PROBLEM STATEMENT ::
Set down precisely the lines from the line with "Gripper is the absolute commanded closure" through the end of the material, inclusive, and no pictures.

[Begin]

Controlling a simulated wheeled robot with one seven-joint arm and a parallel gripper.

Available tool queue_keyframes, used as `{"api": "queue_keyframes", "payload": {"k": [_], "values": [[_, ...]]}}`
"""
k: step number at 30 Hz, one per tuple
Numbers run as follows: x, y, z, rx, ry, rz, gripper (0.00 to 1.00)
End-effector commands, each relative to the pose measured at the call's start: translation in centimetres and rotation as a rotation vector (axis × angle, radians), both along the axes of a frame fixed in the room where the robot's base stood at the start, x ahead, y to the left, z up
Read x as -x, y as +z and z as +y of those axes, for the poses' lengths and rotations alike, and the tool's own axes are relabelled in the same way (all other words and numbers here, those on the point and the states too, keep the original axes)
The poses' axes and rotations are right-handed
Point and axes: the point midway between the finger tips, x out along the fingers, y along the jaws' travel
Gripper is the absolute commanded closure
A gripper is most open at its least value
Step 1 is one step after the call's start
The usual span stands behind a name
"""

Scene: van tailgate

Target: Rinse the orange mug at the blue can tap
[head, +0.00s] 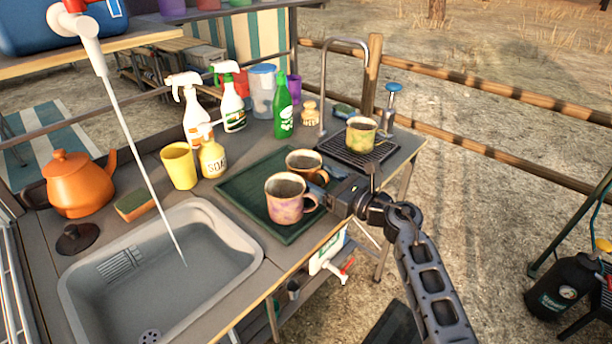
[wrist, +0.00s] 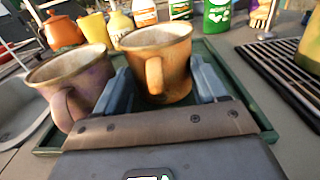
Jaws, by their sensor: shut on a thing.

[End]

WRITTEN RESPONSE ::
Gripper is the absolute commanded closure
A gripper is most open at its least value
Step 1 is one step after the call's start
The usual span stands behind a name
"""

Scene: van tailgate

Target: Rinse the orange mug at the blue can tap
[head, +0.00s] 
[wrist, +0.00s] 
Jaws, by their sensor: shut on a thing.

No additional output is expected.